Le récit du geste insensé des époux Parsons, de l’effarante sortie de route de ce couple que rien ne prédisposait au crime, a beau occuper les deux cents premières pages de Canada, ce n’est clairement pas dans une narration à suspense, une aventure épique que l’on s’avance, entreprenant la lecture de ce septième, et somptueux, roman de Richard Ford (1) . Il y a certes l’enchaînement des faits, que déroule minutieusement Dell Parsons, un demi-siècle plus tard, alors qu’il a 63 ans — ajoutant bientôt, à la chronique de sa prime enfance et à celle du hold-up parental, celle de sa survie postérieure, la disparition volontaire de sa jumelle Berner, son propre exil au Canada, et, là, sa rencontre décisive avec le mys­térieux, charmeur et manipulateur ­Arthur Remlinger, etc. Mais, de fait, nourri par les souvenirs que Dell repêche un à un dans sa mémoire et articule entre eux, ce déploiement romanesque si plein de détails concrets et d’admirables seconds rôles, si maîtrisé et savoureusement précis, s’impose comme le support d’une méditation — conduite par Richard Ford de façon tout à la fois savante et sensible, à travers la voix et les réflexions de son narrateur.

La question limpide du bonheur — qu’est-ce qu’une vie heureuse ? — est au coeur de Canada, posée par Ford de façon murmurée, délicate, presque secrète. Enchâssée dans une autre interrogation, non pas synonyme de la précédente, mais à elle intimement reliée : qu’est-ce qu’une vie normale ? Et articulée à cette autre réflexion : que comprenons-nous à ce qui nous arrive tandis que nous sommes occupés à vivre ? Toutes questions incessamment réitérées et subtilement reformulées depuis quarante ans par Richard Ford, de livre en livre, et qui donnent leur épaisseur remarquable aux tableaux réalistes des Etats-Unis qu’il dresse chaque fois, en se tenant toujours à mille lieues de toute caricature et de toute mauvaise sociologie.
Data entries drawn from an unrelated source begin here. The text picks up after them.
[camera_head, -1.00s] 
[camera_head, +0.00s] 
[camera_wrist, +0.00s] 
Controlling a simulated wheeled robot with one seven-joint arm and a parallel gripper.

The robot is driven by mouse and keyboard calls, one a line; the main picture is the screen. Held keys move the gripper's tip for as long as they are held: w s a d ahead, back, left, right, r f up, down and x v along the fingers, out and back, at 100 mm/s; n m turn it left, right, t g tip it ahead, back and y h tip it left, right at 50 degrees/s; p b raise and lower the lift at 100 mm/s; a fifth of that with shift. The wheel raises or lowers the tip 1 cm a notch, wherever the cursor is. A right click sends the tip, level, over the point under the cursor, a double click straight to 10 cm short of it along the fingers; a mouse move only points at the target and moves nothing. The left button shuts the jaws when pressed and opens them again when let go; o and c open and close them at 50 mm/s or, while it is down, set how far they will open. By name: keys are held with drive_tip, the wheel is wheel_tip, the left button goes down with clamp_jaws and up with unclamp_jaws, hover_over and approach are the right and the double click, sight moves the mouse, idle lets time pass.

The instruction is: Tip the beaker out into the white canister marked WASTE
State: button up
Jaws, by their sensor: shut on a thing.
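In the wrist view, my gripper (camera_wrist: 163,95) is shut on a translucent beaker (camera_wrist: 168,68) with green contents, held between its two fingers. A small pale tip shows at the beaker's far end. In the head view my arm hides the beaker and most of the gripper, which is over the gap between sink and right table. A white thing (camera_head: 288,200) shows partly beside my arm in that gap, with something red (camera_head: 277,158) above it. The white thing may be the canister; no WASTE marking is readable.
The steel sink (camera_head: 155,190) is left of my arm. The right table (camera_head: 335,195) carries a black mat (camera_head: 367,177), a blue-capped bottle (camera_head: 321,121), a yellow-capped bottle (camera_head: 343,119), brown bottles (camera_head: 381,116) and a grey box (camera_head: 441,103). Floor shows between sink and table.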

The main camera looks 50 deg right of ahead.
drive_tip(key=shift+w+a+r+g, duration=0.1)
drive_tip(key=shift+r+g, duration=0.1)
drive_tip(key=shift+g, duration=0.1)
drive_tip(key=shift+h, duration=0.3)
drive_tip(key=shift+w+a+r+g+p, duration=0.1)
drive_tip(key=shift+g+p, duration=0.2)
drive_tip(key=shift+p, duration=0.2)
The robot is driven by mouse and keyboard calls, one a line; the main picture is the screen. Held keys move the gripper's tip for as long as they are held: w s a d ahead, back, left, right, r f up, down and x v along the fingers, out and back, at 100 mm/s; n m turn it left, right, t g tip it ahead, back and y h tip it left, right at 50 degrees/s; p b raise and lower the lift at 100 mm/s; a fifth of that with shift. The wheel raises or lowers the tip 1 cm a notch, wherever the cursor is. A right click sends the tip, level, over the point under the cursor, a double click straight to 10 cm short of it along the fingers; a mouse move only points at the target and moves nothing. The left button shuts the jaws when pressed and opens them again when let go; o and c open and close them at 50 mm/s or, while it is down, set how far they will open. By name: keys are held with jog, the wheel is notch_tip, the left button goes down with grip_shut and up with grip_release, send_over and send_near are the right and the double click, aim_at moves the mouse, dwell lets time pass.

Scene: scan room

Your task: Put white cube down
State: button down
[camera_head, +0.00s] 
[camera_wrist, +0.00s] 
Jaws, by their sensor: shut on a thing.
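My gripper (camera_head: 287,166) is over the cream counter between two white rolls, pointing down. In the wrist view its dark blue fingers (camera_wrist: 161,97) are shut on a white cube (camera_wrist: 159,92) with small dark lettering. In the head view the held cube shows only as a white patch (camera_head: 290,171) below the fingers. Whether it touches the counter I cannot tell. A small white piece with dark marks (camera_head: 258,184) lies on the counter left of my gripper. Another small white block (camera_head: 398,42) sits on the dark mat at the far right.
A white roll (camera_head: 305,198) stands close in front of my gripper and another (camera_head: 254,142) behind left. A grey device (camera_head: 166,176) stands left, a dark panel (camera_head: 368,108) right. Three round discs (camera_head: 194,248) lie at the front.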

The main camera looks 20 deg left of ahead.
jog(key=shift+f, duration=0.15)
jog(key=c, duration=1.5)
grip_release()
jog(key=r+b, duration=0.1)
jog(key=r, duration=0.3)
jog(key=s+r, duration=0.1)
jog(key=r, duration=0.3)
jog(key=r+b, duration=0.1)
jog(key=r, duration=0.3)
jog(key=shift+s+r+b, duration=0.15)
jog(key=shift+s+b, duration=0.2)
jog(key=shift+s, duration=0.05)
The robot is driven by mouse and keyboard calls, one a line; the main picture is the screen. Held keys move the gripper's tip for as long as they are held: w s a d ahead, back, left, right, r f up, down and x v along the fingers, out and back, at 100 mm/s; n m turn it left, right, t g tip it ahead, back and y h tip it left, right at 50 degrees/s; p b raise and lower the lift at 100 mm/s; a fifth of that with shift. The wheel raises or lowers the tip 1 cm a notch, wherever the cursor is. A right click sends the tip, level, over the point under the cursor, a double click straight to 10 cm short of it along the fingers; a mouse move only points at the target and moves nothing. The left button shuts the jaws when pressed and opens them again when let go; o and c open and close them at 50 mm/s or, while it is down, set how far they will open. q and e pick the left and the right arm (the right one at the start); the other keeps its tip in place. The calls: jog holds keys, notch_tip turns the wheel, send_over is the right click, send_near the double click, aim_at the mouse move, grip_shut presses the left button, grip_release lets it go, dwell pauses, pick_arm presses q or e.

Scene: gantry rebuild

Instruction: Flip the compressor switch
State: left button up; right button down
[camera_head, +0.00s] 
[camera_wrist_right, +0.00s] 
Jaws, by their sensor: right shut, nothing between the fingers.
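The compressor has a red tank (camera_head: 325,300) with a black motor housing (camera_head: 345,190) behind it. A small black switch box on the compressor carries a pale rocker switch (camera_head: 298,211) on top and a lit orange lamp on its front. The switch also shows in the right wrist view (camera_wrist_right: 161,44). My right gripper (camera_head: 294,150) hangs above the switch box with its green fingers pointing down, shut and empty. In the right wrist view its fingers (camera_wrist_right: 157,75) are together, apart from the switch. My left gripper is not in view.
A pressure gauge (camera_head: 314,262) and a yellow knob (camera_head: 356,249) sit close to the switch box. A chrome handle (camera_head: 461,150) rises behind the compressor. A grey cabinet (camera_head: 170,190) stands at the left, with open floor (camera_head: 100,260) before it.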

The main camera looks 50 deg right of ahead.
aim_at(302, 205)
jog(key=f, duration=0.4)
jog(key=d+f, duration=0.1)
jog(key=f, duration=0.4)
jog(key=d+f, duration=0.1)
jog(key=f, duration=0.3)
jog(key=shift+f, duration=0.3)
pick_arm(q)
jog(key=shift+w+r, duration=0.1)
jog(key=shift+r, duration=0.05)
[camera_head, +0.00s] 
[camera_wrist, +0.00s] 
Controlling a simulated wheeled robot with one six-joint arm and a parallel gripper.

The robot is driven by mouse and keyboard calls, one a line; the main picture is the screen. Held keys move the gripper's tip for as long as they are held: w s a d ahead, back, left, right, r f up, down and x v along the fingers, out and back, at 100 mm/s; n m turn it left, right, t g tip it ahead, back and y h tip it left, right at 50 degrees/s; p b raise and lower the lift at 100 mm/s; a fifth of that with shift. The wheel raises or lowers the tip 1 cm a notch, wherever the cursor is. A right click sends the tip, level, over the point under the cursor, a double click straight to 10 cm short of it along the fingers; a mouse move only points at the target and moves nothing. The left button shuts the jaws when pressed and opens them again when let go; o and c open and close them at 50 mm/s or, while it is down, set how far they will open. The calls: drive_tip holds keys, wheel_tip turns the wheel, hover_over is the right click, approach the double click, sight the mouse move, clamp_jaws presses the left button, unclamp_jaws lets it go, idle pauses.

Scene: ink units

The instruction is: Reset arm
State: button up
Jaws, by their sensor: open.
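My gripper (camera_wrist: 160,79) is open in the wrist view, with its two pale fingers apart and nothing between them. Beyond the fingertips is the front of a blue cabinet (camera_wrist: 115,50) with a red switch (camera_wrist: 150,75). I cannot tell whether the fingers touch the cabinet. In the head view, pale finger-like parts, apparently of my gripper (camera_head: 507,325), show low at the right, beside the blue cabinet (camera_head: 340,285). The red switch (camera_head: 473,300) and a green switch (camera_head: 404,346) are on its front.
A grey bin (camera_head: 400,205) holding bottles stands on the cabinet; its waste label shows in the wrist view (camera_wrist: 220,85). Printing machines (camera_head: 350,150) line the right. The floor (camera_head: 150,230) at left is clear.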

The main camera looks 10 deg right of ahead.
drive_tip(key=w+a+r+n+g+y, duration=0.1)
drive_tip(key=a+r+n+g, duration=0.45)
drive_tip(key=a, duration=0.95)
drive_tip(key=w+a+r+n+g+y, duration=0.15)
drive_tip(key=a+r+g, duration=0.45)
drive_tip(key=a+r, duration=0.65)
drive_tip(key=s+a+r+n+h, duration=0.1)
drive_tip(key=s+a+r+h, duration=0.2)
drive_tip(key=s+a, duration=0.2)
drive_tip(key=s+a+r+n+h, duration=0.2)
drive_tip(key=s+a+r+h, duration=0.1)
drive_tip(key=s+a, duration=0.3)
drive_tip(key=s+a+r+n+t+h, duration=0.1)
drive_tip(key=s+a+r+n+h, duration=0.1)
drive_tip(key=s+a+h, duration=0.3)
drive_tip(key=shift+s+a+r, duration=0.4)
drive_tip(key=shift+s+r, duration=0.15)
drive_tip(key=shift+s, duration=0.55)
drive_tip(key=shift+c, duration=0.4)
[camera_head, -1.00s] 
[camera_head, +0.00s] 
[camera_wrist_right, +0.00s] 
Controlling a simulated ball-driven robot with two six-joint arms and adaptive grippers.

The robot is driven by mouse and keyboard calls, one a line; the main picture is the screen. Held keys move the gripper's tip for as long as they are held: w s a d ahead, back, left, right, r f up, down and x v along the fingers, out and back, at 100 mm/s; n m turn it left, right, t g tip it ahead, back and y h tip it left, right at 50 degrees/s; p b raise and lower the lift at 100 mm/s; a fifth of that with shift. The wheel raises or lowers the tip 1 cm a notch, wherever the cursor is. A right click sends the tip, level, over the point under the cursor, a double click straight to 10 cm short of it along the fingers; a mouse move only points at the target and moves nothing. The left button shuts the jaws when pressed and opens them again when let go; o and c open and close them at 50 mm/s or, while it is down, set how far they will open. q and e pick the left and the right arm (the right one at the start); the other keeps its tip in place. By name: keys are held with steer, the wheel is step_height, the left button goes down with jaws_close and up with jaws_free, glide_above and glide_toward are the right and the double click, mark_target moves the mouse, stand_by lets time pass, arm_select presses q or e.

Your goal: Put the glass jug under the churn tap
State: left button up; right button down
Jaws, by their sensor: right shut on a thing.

Se glissant ici dans la peau de Dell l’orphelin, il le fait avec la même évidence, le même naturel que lorsqu’il avait donné vie naguère notamment à Frank Bascombe, incarnation formidablement individualisée de l’homme moyen américain, antihéros récurrent d’Un week-end dans le Michigan (1986), Indépendance (1995) et L’Etat des lieux (2006). Dell, l’adolescent solitaire et perdu de Canada, ballotté par l’existence, en tirera une leçon : « Pratiquer la générosité, savoir durer, savoir accepter, se défausser, laisser le monde venir à soi — de tout ce bois, le feu d’une vie. » — Nathalie Crom

 

(1) Il est aussi l’auteur d’un récit autobiographique, Ma Mère (1988), et de plusieurs recueils de nouvelles.

 

Canada Traduit de l’anglais (Etats-Unis) par Josée Kamoun Ed. de l’Olivier 736 p., 22,50 €.

Bio express

1944 Naissance de Richard Ford, à Jackson, Mississippi.

1976 Parution de son premier roman, Une mort secrète (A piece of my heart).

1986 Parution d’Un week-end dans le Michigan (The Sportswriter), premier volet de la trilogie Frank Bascombe.

1996 Indépendance (Independence Day) reçoit le prix Pulitzer et le PEN/Faulkner Award.